DATASET CONTENT ▸
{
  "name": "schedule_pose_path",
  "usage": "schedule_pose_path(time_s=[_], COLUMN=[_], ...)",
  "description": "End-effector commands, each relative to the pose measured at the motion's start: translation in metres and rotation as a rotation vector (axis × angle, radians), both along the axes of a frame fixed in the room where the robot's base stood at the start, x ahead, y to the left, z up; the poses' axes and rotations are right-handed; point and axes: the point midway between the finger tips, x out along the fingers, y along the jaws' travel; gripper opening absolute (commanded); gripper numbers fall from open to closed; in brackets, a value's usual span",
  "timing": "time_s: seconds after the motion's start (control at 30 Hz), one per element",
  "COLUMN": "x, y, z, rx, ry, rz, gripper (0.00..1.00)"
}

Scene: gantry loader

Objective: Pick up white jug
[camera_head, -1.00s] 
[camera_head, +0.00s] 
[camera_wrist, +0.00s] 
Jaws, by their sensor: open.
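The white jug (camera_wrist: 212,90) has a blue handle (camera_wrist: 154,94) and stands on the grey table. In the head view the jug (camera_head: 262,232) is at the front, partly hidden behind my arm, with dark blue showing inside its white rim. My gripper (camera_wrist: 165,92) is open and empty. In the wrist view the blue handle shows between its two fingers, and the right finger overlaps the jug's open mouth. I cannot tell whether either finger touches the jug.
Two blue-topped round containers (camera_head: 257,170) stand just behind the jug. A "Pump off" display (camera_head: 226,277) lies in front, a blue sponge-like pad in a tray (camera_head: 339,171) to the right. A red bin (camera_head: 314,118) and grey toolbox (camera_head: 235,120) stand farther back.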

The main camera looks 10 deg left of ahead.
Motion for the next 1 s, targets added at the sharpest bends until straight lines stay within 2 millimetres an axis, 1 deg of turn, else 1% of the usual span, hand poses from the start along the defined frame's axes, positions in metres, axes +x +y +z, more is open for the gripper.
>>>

STATED EXERCISE ▸ Identify each line of the material where the word "COLUMN" shows up, and copy it.

ANSWER TO THE TASK ▸
  "usage": "schedule_pose_path(time_s=[_], COLUMN=[_], ...)",
  "COLUMN": "x, y, z, rx, ry, rz, gripper (0.00..1.00)"

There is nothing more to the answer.